Brazil, India, South Africa challenge Microsoft Open Office standard

31 May 2008

Brazil, India and South Africa have challenged last month's decision by the International Organisation for Standardisation (ISO) to ratify the Microsoft Office Open XML 2007 format as an international standard for electronic documents.

They argue that approval and implementation of OOXML could render older government documents unreadable by non-Microsoft products.

In their appeal filed with the ISO during the course of the week, technical agencies from Brazil, India and South Africa said the process that led to the ratification of Microsoft's Office Open XML format was flawed.
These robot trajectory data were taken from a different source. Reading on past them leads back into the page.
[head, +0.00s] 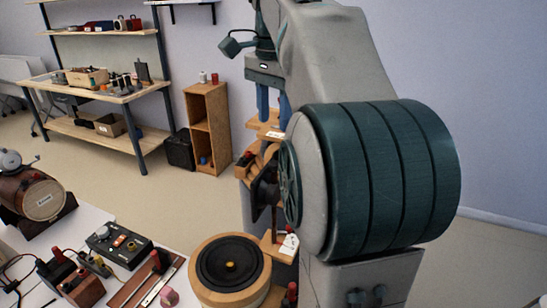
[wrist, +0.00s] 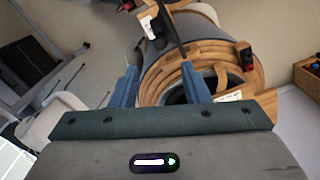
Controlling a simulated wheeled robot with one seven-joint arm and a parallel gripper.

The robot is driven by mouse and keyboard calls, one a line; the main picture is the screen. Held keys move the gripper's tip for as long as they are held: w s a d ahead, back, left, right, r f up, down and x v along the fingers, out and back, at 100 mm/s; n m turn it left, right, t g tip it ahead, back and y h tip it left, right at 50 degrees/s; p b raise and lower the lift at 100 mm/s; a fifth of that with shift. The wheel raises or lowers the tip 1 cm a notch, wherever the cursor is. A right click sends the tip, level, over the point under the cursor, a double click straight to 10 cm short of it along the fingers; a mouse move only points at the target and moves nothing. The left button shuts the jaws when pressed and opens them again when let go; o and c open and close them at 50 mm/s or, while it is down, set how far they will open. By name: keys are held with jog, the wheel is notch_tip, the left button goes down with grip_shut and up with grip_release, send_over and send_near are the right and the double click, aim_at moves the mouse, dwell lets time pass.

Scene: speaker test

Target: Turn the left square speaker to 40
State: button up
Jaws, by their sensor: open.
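My gripper (head: 273,112) is open, its two blue fingers pointing down over wooden speaker parts. The fingers also show in the wrist view (wrist: 161,85), spread apart with a rounded wooden body between and beyond them. Nothing is held. A wooden speaker piece (head: 270,131) with a white tag shows just under the fingers in the head view, and a dark cone sits below it, mostly hidden by my arm. I cannot tell which piece is the left square speaker. No dial reading of 40 is legible.
A round wooden speaker (head: 206,247) with a black cone stands at the bottom centre. A workbench at lower left holds a black box (head: 118,245) with knobs and a wooden drum (head: 35,195). A shelf unit (head: 207,128) stands behind. Open floor lies between.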

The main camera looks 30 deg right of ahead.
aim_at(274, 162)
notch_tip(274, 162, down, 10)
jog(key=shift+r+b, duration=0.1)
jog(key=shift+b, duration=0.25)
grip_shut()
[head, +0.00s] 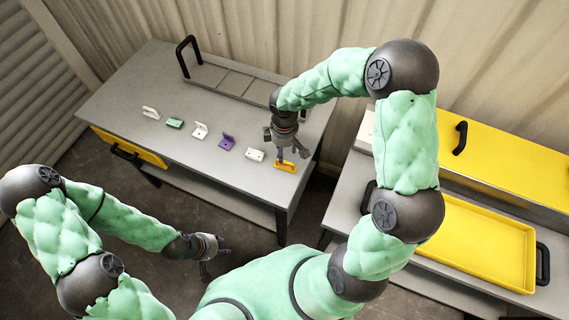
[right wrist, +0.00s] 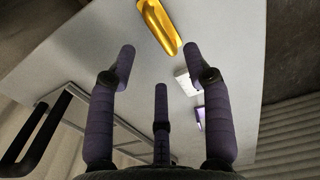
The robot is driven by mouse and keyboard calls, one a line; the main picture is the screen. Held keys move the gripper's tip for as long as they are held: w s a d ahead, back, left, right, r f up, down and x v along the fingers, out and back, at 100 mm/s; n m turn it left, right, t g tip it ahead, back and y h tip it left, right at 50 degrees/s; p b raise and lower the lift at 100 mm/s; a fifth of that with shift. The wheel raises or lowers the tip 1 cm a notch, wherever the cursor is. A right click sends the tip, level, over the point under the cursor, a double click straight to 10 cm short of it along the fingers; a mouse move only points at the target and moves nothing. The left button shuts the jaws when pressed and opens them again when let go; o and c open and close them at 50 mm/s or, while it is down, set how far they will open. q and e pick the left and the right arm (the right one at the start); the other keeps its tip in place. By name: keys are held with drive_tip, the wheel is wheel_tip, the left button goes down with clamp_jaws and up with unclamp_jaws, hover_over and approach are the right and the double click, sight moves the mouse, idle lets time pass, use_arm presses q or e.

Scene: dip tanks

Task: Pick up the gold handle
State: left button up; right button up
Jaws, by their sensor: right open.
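The gold handle (head: 285,166) lies near the right front corner of the grey table in the head view. In the right wrist view the gold handle (right wrist: 158,25) shows at the top, beyond the fingertips. My right gripper (head: 283,151) is just above and beside it, pointing down. In the right wrist view my right gripper (right wrist: 160,70) has its fingers spread, with nothing between them. I cannot tell whether a finger touches the handle. My left gripper (head: 212,262) hangs low in front of the table, away from the handle; its fingers are too small to read.
A white piece (head: 255,155), a purple piece (head: 226,142), another white piece (head: 199,130) and a green piece (head: 174,123) form a row left of the handle. A rack with a black handle (head: 188,57) stands behind. A yellow tray (head: 480,240) is on the right bench.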

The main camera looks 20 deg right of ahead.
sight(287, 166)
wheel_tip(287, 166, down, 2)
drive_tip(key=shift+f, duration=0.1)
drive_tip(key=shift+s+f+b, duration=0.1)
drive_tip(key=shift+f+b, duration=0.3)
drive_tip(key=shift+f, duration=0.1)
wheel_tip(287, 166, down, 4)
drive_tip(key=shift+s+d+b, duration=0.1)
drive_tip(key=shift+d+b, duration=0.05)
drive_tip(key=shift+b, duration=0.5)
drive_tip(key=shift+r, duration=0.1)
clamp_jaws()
They criticised the ISO and IEC's fast-track approval process and complicated voting procedure and said all participants were not given enough time to make their views heard.

Brazilian officials said they were disappointed with the agency's decision to give its approval to OOXML format following a vote of member nations.
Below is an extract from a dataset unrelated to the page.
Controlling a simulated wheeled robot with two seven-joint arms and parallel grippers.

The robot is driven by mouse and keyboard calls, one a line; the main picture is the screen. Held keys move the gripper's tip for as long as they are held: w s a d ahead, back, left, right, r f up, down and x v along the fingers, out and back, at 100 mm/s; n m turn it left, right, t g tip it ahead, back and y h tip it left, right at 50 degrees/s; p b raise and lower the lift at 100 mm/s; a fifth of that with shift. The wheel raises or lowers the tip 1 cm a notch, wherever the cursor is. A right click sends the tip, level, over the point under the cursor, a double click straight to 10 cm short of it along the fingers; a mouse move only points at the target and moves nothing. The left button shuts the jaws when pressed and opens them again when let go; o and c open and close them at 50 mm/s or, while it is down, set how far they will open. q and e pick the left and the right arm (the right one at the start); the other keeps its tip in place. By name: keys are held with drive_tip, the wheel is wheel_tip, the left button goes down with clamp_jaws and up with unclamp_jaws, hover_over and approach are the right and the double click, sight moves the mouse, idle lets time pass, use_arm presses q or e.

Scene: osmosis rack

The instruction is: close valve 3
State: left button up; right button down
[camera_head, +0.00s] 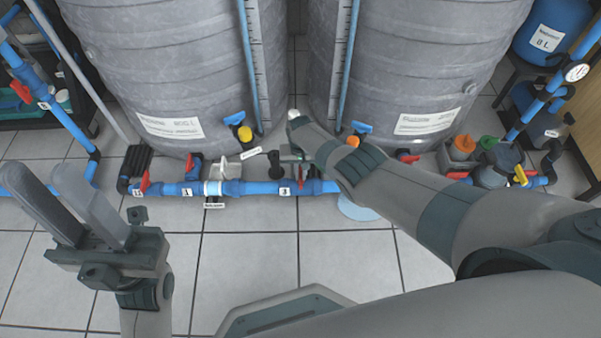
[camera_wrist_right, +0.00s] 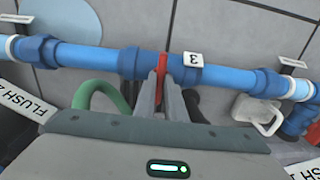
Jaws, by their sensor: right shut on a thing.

The International Electrotechnical Commission also clarified that three countries have protested the decision by the ISO last month to approve OOXML.

"By the deadline last night, we had received three appeals, from Brazil, India and South Africa," said Jonathan Buck, spokesman for IEC.
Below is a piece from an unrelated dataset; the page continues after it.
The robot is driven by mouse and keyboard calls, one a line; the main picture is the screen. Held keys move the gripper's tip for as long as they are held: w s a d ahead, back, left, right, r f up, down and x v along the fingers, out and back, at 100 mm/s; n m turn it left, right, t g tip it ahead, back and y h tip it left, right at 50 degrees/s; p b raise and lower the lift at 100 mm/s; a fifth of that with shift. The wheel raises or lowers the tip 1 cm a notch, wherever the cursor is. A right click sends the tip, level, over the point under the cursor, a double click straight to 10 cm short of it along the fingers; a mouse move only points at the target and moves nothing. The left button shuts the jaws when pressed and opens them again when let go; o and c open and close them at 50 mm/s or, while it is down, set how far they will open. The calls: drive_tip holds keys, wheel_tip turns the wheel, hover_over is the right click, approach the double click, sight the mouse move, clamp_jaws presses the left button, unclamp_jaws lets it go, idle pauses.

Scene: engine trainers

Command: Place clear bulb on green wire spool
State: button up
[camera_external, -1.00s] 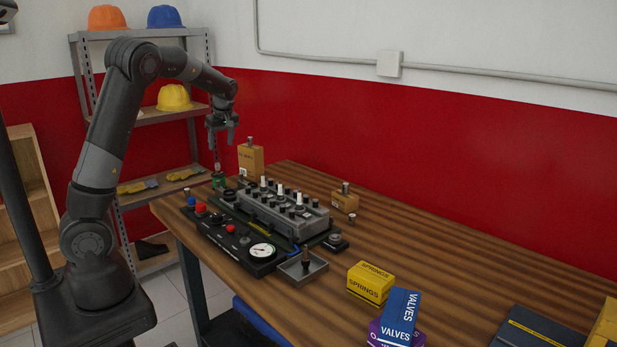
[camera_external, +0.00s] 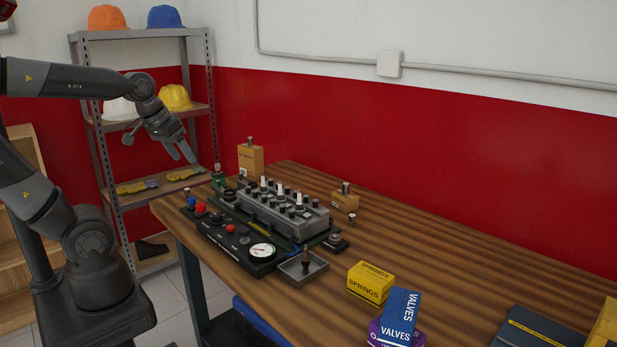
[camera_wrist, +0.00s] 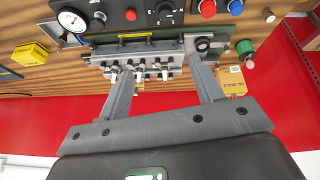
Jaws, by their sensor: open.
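The green wire spool (camera_external: 219,182) stands at the far left corner of the workbench. A small bulb (camera_external: 217,168) shows upright on top of it; its glass is too small to tell clearly. In the wrist view the green spool (camera_wrist: 245,47) is at the right, with the bulb (camera_wrist: 250,64) at its end. My gripper (camera_external: 187,157) is open and empty, in the air to the left of the spool and above it, apart from both. In the wrist view its two fingers (camera_wrist: 160,75) are spread wide with nothing between them.
An engine trainer (camera_external: 280,212) with a gauge panel (camera_external: 262,250) fills the bench beside the spool. Tan boxes (camera_external: 250,160) with small bulbs on top stand behind. A grey tray (camera_external: 302,271), a springs box (camera_external: 371,283) and valves boxes (camera_external: 402,308) lie nearer. A shelf (camera_external: 205,100) stands behind my arm.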

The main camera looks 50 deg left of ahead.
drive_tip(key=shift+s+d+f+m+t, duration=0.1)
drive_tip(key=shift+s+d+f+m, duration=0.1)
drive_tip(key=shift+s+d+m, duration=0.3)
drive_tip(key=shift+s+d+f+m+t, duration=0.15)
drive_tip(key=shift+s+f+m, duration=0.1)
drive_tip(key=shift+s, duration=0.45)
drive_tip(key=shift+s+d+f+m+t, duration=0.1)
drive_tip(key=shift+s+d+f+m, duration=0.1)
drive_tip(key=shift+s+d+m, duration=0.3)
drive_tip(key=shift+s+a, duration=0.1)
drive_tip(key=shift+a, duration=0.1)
"The Indian appeal was not lodged in the correct procedure it was not send to the CEOs of the two organisations but nonetheless it has been received," Buck said, adding that it will be treated in the same way as the Brazilian and South African appeals.

A September meeting of the standards agencies had rejected approval for the Microsoft Office Open format and had suggested several changes to it.

Delegates at the February review meeting of the OOXML had just five days to deal with over 1,000 editorial changes and technical criticisms. Since then, many of the changes were put to a vote without discussion, and the final version of the text has still not been circulated to national standards bodies over a month after the deadline for publication set by Joint Technical Committee rules, they point out.

Member countries of the ISO accorded recognition to Microsoft Office Open XML by a 75 per cent vote in April. While 75 per cent of ISO member nations voted to approve OOXML as a standard, 14 per cent voted against the format and the rest abstained.

If a draft standard going through that process is rejected in an initial vote because it requires further work, a ballot resolution meeting (BRM) is called to discuss the criticisms made and improve the draft, the countries said in their appeal.

The European Commission, which had pledged support for ODF, meanwhile, said it would examine if the move could help loosen the software giant's stranglehold on the desktop applications market.

The EC's announcement came after Microsoft pledged to add ODF support to its Office 2007 desktop applications suite, which uses a version of OOXML as its default file format.

Microsoft said OOXML's ISO ratification would make it easier for developers and end users to work with the format and documents created with it. It also would make Microsoft Office products eligible for government procurement initiatives that require open standards.

OOXML competes with the Open Document Format, which previously won ISO approval. ODF is used in open source office productivity suites such as OpenOffice.org and IBM's Lotus Symphony package.

Microsoft last week said it would add support for ODF, as well as the XML Paper Specification, Adobe's Portable Document Format (PDF), and China's Uniform Office Format, to Office 2007 through a service pack slated for release in the first half of 2009.

The International Organisation for Standardisation and fellow standards organisation the International Electronics Commission (IEC) will now spend 30 days evaluating whether the appeals meet the necessary criteria. If so, the appeals will then be considered by the technical appeals committees of both organisations.